(Items from a data source)
╔══
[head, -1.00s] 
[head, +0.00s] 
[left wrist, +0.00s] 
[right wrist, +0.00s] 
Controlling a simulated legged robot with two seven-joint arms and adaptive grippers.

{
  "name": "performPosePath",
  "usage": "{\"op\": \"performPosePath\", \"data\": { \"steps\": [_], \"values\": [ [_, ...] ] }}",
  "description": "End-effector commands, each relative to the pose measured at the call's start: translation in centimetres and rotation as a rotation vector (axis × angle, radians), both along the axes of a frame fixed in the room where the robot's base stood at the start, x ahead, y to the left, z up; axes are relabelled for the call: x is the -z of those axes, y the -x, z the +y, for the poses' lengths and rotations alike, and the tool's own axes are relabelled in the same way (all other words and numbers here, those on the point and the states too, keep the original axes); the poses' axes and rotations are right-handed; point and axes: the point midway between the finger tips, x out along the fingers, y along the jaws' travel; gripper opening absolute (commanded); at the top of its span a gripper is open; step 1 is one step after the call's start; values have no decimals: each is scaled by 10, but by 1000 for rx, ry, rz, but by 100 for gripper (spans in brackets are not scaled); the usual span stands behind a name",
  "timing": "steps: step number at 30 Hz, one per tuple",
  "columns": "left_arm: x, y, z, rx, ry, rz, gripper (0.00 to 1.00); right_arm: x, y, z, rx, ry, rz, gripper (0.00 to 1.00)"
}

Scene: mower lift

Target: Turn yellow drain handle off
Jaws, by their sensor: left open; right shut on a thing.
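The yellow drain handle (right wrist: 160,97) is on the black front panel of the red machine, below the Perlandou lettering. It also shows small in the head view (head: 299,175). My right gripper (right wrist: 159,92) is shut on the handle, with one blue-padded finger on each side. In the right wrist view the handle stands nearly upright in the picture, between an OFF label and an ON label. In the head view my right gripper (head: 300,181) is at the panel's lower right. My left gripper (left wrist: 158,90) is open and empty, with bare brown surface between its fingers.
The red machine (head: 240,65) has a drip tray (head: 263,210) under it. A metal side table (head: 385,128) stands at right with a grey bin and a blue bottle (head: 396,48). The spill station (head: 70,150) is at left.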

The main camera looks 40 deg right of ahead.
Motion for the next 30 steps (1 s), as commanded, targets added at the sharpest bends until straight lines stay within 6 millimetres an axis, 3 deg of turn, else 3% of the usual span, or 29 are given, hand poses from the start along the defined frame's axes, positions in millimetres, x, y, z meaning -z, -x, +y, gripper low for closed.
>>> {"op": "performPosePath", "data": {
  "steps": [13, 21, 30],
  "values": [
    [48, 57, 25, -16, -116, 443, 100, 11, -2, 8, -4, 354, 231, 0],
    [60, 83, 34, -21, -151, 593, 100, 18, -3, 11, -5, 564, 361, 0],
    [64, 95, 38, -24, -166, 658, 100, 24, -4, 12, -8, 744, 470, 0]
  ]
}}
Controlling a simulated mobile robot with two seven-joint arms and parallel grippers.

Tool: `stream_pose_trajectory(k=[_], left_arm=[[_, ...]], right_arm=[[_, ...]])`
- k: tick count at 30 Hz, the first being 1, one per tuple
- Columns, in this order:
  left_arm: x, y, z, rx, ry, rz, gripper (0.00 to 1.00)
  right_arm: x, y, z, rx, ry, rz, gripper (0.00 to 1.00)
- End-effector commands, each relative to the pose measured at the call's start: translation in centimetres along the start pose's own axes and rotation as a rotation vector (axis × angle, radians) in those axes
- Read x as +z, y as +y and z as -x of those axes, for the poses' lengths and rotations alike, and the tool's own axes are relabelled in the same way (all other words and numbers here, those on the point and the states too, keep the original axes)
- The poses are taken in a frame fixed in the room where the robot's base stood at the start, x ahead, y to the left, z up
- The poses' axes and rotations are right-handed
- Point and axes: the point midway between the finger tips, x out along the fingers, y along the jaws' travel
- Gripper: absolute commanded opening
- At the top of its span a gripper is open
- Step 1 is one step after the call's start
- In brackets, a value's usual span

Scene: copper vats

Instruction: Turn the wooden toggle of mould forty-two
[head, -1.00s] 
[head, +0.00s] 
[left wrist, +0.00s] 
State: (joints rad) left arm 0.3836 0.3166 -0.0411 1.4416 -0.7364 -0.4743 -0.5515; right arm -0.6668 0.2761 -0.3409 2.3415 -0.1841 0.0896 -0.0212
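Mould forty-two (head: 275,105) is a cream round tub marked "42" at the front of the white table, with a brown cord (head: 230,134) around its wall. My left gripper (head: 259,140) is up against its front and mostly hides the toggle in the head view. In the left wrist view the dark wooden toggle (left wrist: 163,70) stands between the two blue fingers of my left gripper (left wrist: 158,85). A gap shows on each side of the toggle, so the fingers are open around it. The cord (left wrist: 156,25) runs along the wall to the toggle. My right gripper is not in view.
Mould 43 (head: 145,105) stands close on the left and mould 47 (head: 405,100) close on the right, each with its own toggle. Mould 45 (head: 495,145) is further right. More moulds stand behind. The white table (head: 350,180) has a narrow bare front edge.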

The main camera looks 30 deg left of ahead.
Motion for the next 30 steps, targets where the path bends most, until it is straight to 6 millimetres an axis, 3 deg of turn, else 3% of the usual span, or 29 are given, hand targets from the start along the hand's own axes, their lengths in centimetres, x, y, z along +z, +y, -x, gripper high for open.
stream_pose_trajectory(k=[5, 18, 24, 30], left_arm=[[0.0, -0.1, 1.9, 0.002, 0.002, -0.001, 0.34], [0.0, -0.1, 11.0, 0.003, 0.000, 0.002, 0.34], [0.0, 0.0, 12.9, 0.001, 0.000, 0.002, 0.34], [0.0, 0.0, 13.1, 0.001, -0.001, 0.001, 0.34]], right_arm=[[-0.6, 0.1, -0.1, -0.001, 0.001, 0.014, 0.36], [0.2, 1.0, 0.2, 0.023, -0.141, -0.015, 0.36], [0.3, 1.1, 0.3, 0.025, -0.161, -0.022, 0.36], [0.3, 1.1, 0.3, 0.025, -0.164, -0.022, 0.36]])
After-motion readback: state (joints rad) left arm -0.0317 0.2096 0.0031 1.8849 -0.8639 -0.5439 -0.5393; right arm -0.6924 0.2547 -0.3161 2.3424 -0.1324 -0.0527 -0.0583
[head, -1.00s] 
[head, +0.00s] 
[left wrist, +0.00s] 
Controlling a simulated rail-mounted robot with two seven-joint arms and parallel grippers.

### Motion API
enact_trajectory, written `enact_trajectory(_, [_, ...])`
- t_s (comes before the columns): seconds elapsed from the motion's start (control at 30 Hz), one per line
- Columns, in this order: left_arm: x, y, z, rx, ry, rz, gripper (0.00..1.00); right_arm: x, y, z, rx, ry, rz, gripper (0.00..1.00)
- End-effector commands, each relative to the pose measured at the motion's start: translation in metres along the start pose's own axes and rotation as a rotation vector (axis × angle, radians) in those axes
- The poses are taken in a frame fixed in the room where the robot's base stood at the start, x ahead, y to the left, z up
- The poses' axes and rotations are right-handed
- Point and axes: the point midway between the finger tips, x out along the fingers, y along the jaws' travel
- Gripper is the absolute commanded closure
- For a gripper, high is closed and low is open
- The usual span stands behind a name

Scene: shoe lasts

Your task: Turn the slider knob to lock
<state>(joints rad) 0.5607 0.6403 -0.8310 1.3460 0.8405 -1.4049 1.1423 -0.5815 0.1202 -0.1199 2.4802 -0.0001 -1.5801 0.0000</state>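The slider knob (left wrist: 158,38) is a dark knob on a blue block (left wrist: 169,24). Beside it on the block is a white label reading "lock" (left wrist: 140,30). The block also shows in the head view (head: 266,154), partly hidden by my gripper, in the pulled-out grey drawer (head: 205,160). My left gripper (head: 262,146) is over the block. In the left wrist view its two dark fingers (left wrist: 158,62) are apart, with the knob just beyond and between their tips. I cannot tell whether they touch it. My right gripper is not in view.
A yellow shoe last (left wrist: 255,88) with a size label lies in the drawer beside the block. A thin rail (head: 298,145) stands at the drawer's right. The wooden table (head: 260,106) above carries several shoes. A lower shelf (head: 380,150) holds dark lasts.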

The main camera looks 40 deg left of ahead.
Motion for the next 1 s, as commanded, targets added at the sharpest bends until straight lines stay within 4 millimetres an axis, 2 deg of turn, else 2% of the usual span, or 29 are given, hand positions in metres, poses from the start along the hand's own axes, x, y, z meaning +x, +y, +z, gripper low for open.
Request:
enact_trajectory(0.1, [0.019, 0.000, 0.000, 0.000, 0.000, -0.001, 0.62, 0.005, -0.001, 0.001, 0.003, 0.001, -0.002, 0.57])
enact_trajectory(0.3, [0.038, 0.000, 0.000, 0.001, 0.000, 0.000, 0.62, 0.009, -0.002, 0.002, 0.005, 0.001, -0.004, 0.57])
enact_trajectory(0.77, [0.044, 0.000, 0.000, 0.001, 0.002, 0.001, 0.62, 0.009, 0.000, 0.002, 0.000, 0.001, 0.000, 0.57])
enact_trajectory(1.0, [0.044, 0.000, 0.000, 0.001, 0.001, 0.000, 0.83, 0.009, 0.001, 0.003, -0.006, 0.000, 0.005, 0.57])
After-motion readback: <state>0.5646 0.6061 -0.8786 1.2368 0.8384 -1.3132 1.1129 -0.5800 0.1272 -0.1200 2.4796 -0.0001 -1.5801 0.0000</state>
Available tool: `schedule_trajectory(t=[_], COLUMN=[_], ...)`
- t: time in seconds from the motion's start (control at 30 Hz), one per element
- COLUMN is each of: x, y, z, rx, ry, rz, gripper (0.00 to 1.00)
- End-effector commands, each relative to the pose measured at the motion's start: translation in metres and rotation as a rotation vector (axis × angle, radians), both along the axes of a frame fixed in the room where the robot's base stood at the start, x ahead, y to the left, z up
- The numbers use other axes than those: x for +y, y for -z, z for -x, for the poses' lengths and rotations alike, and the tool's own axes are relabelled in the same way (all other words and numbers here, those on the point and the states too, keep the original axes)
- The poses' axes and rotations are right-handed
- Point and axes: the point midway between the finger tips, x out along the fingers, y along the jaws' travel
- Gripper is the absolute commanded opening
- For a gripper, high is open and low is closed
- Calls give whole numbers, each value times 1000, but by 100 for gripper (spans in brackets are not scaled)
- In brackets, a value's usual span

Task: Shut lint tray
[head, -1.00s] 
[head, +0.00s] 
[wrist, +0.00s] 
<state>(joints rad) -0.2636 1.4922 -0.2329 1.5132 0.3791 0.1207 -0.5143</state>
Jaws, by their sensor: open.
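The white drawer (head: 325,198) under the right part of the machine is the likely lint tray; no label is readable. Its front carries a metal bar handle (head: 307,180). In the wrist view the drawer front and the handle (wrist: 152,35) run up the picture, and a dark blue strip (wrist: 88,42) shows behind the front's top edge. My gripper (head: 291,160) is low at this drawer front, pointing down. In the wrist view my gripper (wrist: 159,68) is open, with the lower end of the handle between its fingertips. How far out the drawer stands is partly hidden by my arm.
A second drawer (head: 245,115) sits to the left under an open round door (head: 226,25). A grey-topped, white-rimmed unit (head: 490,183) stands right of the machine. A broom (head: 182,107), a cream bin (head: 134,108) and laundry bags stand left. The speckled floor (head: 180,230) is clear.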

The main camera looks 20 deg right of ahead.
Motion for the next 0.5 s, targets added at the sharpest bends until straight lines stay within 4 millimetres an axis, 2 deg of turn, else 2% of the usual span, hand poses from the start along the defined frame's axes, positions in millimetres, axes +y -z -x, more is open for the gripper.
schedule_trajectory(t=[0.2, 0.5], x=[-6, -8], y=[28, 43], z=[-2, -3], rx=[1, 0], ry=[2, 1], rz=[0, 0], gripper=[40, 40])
╚══
Gather from the entries above all lines that include the string "stood".

▸ Exercise answer:
  "description": "End-effector commands, each relative to the pose measured at the call's start: translation in centimetres and rotation as a rotation vector (axis × angle, radians), both along the axes of a frame fixed in the room where the robot's base stood at the start, x ahead, y to the left, z up; axes are relabelled for the call: x is the -z of those axes, y the -x, z the +y, for the poses' lengths and rotations alike, and the tool's own axes are relabelled in the same way (all other words and numbers here, those on the point and the states too, keep the original axes); the poses' axes and rotations are right-handed; point and axes: the point midway between the finger tips, x out along the fingers, y along the jaws' travel; gripper opening absolute (commanded); at the top of its span a gripper is open; step 1 is one step after the call's start; values have no decimals: each is scaled by 10, but by 1000 for rx, ry, rz, but by 100 for gripper (spans in brackets are not scaled); the usual span stands behind a name",
- The poses are taken in a frame fixed in the room where the robot's base stood at the start, x ahead, y to the left, z up
- The poses are taken in a frame fixed in the room where the robot's base stood at the start, x ahead, y to the left, z up
- End-effector commands, each relative to the pose measured at the motion's start: translation in metres and rotation as a rotation vector (axis × angle, radians), both along the axes of a frame fixed in the room where the robot's base stood at the start, x ahead, y to the left, z up

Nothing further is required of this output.